═════ Provided information ═════
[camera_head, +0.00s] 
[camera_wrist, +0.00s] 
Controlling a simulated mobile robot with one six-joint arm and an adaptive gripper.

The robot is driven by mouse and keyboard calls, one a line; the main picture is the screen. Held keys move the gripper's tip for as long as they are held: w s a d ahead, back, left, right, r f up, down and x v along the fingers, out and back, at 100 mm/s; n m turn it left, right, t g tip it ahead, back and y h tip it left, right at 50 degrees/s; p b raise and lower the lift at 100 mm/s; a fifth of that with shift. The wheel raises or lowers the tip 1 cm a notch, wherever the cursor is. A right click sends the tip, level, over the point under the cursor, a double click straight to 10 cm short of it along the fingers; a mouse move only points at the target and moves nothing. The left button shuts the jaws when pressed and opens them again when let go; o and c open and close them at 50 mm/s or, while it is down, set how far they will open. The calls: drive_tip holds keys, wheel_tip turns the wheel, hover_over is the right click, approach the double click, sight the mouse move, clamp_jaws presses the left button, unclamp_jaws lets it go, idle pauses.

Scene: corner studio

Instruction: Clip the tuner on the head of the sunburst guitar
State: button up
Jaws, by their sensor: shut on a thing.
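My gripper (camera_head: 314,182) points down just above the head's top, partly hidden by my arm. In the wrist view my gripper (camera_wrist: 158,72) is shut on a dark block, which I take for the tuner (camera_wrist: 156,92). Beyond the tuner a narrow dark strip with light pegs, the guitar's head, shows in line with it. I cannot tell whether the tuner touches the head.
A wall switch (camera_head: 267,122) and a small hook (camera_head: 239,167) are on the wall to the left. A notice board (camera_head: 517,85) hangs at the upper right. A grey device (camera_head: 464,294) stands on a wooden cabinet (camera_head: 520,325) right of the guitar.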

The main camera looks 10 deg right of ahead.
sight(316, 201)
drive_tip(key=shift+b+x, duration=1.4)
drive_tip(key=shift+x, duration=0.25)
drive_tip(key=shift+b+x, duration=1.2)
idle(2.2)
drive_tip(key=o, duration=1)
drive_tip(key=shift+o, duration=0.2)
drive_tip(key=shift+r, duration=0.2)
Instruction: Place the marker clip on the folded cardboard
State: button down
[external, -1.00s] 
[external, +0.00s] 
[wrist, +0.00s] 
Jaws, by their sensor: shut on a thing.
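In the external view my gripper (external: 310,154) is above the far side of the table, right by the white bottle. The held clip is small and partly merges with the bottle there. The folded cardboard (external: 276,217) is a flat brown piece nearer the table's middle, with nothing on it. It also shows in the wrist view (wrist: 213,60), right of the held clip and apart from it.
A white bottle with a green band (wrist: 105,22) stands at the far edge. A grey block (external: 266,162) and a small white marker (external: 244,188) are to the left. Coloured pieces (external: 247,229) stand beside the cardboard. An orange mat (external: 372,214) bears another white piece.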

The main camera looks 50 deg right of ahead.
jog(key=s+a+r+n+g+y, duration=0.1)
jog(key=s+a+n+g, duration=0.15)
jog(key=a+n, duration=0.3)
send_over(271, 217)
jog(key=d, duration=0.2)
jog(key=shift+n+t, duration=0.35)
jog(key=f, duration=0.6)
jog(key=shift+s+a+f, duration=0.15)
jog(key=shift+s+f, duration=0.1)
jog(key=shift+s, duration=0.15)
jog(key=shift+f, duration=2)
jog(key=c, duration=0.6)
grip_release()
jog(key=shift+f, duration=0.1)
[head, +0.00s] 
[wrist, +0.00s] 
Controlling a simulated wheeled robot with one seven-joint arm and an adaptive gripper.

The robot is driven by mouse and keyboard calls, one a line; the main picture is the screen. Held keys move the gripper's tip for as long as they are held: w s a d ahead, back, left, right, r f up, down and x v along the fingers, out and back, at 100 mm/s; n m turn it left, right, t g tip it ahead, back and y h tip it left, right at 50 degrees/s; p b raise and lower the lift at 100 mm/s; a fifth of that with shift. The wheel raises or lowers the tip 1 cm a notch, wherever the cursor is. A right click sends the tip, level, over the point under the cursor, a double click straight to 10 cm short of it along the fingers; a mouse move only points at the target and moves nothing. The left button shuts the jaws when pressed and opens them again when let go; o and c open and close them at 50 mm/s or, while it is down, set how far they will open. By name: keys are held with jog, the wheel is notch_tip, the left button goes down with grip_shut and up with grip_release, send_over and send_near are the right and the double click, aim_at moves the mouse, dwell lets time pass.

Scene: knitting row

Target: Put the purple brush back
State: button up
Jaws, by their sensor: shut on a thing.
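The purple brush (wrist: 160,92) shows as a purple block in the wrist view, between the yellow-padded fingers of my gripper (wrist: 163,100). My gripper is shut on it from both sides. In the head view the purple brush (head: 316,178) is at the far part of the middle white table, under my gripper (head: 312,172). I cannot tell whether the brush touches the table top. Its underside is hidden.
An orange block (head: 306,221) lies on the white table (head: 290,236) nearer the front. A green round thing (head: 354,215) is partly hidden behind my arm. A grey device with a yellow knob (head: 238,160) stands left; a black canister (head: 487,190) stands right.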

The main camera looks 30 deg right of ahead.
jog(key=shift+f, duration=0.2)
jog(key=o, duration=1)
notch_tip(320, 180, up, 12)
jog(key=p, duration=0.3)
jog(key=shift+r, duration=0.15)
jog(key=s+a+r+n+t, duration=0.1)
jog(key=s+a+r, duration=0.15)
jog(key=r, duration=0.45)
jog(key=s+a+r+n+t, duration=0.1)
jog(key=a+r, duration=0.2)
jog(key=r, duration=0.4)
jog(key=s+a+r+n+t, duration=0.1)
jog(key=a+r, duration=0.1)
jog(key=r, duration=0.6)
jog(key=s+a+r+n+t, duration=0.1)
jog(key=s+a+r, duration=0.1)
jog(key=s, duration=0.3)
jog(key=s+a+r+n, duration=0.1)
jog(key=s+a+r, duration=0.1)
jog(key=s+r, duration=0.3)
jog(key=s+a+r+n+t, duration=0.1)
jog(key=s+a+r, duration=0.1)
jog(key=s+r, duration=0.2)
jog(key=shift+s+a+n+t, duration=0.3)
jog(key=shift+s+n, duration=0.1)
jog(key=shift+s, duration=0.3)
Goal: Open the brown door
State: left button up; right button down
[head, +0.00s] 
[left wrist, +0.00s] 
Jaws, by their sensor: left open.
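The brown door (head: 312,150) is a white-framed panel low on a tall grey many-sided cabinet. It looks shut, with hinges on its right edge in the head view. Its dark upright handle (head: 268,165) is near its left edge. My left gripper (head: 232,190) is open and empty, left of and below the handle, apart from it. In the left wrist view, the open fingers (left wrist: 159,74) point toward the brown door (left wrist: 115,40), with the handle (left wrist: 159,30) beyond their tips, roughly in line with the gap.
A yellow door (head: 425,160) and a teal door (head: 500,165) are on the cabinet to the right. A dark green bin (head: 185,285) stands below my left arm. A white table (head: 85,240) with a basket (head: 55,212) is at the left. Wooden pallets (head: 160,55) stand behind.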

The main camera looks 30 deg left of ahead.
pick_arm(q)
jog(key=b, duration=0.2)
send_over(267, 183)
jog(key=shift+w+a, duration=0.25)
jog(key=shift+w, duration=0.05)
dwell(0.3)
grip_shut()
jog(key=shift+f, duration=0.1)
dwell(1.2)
═════
* [Task prompt]: Write the lines out verbatim, from the one with "[left wrist, +0.00s]" through the last line of the entries, and stop there.

* [Solution for this exercise]:
[left wrist, +0.00s] 
Jaws, by their sensor: left open.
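The brown door (head: 312,150) is a white-framed panel low on a tall grey many-sided cabinet. It looks shut, with hinges on its right edge in the head view. Its dark upright handle (head: 268,165) is near its left edge. My left gripper (head: 232,190) is open and empty, left of and below the handle, apart from it. In the left wrist view, the open fingers (left wrist: 159,74) point toward the brown door (left wrist: 115,40), with the handle (left wrist: 159,30) beyond their tips, roughly in line with the gap.
A yellow door (head: 425,160) and a teal door (head: 500,165) are on the cabinet to the right. A dark green bin (head: 185,285) stands below my left arm. A white table (head: 85,240) with a basket (head: 55,212) is at the left. Wooden pallets (head: 160,55) stand behind.

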The main camera looks 30 deg left of ahead.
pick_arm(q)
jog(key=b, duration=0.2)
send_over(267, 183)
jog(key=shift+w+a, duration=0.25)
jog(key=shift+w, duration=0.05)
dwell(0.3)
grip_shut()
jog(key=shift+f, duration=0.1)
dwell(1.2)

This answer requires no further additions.